[Begin Record list]

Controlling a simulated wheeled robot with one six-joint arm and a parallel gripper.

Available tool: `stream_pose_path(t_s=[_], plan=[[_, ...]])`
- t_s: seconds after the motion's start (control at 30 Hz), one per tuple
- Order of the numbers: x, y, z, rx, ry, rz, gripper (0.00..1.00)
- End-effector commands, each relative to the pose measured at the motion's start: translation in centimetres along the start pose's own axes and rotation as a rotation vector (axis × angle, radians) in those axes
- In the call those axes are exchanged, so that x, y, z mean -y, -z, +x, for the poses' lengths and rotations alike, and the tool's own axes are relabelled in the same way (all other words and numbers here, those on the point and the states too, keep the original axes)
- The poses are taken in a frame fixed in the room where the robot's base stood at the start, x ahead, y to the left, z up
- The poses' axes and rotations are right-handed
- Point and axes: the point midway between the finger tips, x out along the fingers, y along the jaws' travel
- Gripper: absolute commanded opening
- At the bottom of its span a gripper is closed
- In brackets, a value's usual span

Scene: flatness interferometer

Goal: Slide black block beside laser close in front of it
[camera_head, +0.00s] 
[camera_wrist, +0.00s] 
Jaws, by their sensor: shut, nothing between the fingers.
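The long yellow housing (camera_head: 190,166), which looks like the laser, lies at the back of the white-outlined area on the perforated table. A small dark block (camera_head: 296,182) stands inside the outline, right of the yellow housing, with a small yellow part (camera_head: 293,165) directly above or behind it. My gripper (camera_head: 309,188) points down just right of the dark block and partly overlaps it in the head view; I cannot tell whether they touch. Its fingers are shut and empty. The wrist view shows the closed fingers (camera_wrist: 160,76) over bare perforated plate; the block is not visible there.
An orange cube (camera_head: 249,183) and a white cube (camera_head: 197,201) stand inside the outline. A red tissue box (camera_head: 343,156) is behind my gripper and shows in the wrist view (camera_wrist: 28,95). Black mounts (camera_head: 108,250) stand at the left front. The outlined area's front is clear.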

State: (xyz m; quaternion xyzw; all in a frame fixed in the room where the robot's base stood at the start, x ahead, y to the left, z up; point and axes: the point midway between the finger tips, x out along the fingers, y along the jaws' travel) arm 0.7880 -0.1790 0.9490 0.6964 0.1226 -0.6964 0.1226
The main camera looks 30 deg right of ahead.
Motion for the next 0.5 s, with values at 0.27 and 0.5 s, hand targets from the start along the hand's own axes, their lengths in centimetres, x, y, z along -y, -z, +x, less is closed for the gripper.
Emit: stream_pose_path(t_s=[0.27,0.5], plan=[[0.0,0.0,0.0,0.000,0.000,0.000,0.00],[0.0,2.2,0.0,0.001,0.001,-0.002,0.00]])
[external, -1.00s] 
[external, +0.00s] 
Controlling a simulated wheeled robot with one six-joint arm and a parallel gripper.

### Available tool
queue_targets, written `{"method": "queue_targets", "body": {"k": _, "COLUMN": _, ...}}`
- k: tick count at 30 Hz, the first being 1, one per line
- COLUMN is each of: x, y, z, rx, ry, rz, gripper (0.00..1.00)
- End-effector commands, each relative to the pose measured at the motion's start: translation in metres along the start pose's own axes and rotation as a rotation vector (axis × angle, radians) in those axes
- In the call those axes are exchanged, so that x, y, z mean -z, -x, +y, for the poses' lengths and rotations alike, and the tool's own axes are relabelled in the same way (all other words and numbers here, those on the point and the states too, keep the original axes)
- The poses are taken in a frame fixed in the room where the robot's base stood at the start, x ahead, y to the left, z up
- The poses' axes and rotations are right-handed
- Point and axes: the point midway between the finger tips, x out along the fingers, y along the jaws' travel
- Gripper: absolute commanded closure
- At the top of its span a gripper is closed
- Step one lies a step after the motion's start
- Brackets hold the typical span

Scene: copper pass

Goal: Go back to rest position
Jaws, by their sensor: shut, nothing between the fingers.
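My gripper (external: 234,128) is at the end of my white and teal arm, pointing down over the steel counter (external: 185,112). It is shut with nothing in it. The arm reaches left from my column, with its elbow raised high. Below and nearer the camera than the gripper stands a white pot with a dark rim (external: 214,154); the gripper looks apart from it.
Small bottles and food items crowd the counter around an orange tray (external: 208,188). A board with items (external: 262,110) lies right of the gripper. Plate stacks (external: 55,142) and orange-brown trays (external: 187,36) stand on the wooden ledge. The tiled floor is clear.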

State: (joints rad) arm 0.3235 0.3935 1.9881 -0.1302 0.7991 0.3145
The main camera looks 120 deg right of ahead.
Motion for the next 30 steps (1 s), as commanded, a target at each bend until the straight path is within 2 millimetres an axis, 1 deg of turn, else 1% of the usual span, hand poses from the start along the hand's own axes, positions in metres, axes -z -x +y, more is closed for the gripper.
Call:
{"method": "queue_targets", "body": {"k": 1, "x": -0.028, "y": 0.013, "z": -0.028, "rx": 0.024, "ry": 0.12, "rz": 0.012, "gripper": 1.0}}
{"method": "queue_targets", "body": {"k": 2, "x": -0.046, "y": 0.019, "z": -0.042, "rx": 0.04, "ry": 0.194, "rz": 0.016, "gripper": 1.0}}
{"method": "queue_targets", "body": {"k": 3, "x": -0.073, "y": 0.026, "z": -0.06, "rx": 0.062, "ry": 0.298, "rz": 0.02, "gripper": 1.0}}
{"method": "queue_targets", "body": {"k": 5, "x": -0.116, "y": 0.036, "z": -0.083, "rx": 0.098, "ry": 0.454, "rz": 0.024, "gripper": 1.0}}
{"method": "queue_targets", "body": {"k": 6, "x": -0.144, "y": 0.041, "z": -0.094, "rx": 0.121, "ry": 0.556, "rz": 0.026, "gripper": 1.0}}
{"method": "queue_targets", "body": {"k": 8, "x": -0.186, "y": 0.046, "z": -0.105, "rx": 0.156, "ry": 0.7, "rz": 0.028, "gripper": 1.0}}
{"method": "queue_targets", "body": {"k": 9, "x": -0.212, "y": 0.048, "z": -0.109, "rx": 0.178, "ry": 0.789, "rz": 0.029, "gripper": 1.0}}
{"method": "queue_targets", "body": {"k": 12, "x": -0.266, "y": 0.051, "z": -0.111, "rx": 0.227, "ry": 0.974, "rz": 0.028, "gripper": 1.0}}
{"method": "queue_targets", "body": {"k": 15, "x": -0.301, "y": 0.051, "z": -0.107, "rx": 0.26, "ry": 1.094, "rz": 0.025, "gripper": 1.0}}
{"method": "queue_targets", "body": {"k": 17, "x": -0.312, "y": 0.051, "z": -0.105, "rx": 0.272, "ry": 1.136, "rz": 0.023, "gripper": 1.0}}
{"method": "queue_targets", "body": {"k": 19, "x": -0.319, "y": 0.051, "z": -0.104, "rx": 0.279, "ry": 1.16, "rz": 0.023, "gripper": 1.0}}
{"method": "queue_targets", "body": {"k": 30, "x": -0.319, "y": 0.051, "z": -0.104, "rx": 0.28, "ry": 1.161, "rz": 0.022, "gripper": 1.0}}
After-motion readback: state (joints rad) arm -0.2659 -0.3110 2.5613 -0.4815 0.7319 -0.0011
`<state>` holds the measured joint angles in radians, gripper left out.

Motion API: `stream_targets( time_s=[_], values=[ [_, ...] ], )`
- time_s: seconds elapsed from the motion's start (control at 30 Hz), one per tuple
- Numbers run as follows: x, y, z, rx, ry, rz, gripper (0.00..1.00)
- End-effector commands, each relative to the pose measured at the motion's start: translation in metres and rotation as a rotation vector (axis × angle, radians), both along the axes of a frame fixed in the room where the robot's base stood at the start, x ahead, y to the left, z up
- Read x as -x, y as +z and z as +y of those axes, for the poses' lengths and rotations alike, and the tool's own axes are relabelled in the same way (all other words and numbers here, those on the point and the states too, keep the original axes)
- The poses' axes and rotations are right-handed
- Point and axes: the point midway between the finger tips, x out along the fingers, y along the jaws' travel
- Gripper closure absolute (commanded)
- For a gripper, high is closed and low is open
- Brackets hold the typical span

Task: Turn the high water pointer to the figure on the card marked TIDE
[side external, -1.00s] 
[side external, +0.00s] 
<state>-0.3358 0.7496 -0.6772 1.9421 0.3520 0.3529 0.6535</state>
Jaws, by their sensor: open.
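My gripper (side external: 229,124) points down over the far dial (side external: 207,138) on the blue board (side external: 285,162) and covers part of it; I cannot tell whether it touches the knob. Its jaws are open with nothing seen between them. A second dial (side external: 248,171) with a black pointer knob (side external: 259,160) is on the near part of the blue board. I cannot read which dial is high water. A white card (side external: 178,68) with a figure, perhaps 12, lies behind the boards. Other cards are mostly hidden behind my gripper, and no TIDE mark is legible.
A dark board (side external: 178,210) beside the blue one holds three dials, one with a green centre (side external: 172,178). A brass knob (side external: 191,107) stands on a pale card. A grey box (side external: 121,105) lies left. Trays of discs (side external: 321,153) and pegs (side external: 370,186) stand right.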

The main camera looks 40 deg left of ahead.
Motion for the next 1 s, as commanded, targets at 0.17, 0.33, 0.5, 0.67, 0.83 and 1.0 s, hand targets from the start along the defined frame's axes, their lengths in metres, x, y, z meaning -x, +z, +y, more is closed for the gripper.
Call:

[End Record list]

Begin with the line containing "in metres along" and end with the line containing "Motion for the next 30"; repeat every line from start to finish exactly, and nothing outside them.

- End-effector commands, each relative to the pose measured at the motion's start: translation in metres along the start pose's own axes and rotation as a rotation vector (axis × angle, radians) in those axes
- In the call those axes are exchanged, so that x, y, z mean -z, -x, +y, for the poses' lengths and rotations alike, and the tool's own axes are relabelled in the same way (all other words and numbers here, those on the point and the states too, keep the original axes)
- The poses are taken in a frame fixed in the room where the robot's base stood at the start, x ahead, y to the left, z up
- The poses' axes and rotations are right-handed
- Point and axes: the point midway between the finger tips, x out along the fingers, y along the jaws' travel
- Gripper: absolute commanded closure
- At the top of its span a gripper is closed
- Step one lies a step after the motion's start
- Brackets hold the typical span

Scene: copper pass

Goal: Go back to rest position
Jaws, by their sensor: shut, nothing between the fingers.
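My gripper (external: 234,128) is at the end of my white and teal arm, pointing down over the steel counter (external: 185,112). It is shut with nothing in it. The arm reaches left from my column, with its elbow raised high. Below and nearer the camera than the gripper stands a white pot with a dark rim (external: 214,154); the gripper looks apart from it.
Small bottles and food items crowd the counter around an orange tray (external: 208,188). A board with items (external: 262,110) lies right of the gripper. Plate stacks (external: 55,142) and orange-brown trays (external: 187,36) stand on the wooden ledge. The tiled floor is clear.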

State: (joints rad) arm 0.3235 0.3935 1.9881 -0.1302 0.7991 0.3145
The main camera looks 120 deg right of ahead.
Motion for the next 30 steps (1 s), as commanded, a target at each bend until the straight path is within 2 millimetres an axis, 1 deg of turn, else 1% of the usual span, hand poses from the start along the hand's own axes, positions in metres, axes -z -x +y, more is closed for the gripper.

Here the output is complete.